Lockheed Martin Corporation LMT is slated to release second-quarter 2020 results on Jul 21, before the opening bell.
The company’s largest segment, Aeronautics is expected to have generated solid growth in the soon-to-be-reported quarter. Consistent growth in other segments is also expected to have boosted its overall results.
Let's see how things have shaped up prior to this announcement.
Aeronautics Unit: A Key Catalyst
Lockheed Martin’s Aeronautics segment has been a major growth catalyst for this defense contractor for decades. It primarily manufactures advanced, combat-proven jets and comprises almost 40% of the company’s top line.
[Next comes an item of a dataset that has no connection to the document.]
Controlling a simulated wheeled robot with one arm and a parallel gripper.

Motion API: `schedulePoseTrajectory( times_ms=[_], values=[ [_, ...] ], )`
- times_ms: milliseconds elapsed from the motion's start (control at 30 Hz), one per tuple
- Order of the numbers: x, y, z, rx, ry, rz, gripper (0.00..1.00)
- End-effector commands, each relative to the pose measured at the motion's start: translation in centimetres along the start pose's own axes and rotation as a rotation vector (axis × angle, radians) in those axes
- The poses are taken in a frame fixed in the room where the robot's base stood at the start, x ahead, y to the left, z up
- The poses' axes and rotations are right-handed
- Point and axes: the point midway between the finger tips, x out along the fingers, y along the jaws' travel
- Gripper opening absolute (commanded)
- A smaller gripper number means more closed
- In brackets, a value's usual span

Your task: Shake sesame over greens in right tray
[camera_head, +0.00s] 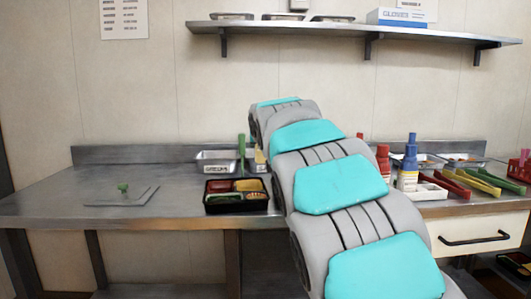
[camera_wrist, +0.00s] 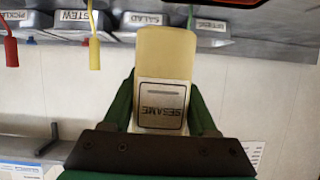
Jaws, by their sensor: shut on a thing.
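My gripper (camera_wrist: 164,100) has green fingers and is shut on the sesame shaker (camera_wrist: 165,55), a pale yellow container with a white SESAME label that reads upside down in the wrist view. In the head view my arm hides most of the gripper; a pale sliver beside the arm may be the shaker. A black tray (camera_head: 237,210) with red, yellow and green contents stands on the counter left of my arm. A dark edge (camera_wrist: 238,4) at the wrist view's top may be a tray.
A labelled metal bin (camera_head: 217,165) stands behind the tray. Bottles (camera_head: 409,170) and coloured tongs (camera_head: 470,182) are right of my arm. A wall shelf (camera_head: 340,30) hangs above.

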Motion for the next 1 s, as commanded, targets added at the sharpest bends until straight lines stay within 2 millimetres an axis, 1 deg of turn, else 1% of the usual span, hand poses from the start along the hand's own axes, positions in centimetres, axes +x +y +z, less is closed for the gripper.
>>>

With Lockheed Martin having delivered a notable number of military jets in the second quarter, its soon-to-reported quarter’s results should reflect impressive Aeronautics business division numbers.
Notably, during the quarter, the company delivered the U.S. Air Force Reserve’s first HC-130J Combat King II to a crew from the 920th Rescue Wing (RQW) of Patrick Air Force Base, FL. The company also delivered the first KC-130J Super Hercules tanker assigned to Marine Aerial Refueler Transport Squadron 452 (VMGR-452), the Marine Forces Reserve squadron at Stewart Air National Guard Base, NY.
Lockheed Martin Corporation Price and EPS Surprise
The upcoming results are expected to reflect such deliveries in the form of increased top line for the Aeronautics unit.The company is likely to have ramped up production of F-35 jets as it progressed with the joint plan of the U.S. government and industry for delivery of more than 3,300 aircraft.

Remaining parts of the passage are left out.